Of the hives at Dr. D's place, only 6 are still alive after all of my splits earlier this year.  Below is a picture of that bee yard taken 5 weeks ago but shows the location of all my hives at Dr. D's:

The hives marked with an X are the ones that are now completely empty.  The rest are as follows:

Hive A: This is the first split I made this year.  I have 3 supers on this hive now - each has 3 frames of bees in them and is doing well.  I am feeding them sugar water and they had eaten about 40% of it in the past 20 days.

Hive C: This is the hive that had the moth infestation.  As of today, there are only three frames of bees in it.  This has not changed in the past 3 weeks (since I first found the moths).  I did find some Wax Moth Larva in the sugar water and I tried to remove them all.

Hive D: This is one of my original hives.  The bees in this hive are slightly aggressive but not nearly as bad as the ones in The Beast back at the old farm.  As of now, I have 4 supers on this hive: 2 are filled with brood and one of them is filled with honey already.

Hive F: This new Italian hive has a lot of wax but no brood.  The new Italian queen seems to be gone.  I removed one frame of brood from Hive G that had a queen cell on it and placed it in Hive F.  These bees had eaten half of the sugar water in their feeder trough.

Hive G: This new Italian hive only had 2 frames of brood and one of them had the queen cell on it.  I am confused by this since it is a new queen and there is brood - so why was there a queen cell?  These bees too had eaten half of the sugar water in their feeder trough.

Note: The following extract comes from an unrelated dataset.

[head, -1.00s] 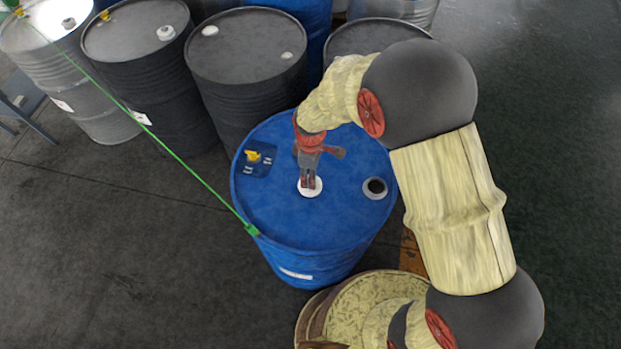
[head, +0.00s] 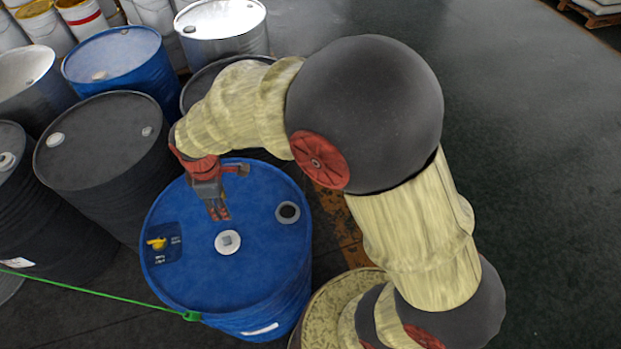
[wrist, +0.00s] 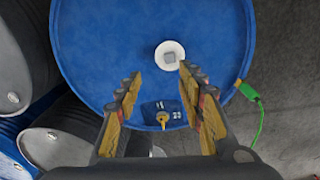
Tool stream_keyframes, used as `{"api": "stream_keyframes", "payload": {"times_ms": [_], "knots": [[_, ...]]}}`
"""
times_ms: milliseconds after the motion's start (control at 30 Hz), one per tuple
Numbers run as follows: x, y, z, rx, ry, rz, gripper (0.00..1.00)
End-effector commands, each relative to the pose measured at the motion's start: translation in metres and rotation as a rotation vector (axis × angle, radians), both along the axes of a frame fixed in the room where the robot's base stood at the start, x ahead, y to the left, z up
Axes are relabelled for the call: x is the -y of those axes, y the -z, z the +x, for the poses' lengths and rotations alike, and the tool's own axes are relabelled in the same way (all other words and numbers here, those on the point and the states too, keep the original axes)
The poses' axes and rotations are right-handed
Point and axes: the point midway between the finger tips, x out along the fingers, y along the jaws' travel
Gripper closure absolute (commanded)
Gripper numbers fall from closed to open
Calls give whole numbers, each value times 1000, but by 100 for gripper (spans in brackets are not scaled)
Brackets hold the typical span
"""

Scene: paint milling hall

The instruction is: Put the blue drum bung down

Hive K: This new Italian hive had 3.5 frames of brood and bees with two additional frames of dark brown wax.  They too had eaten half of their sugar water.

As you can see Hive C, F, G, and K simply are failing to thrive.  Monday I will add brood from Hive D to Hives C, F, and K.  I will also move young brood from Hive K to Hive G.

The local crop for these hives is Soybean.  Soybean produces nectar and pollen from July 1 - August 31 in this area.  So I am hoping that my hives will be able to take advantage of this and increase in size.

BTW:  Today it was 91 degrees without a breeze - the heat index was 100 degrees.  I sweated so much that I could see my tattoos through my drenched white shirt.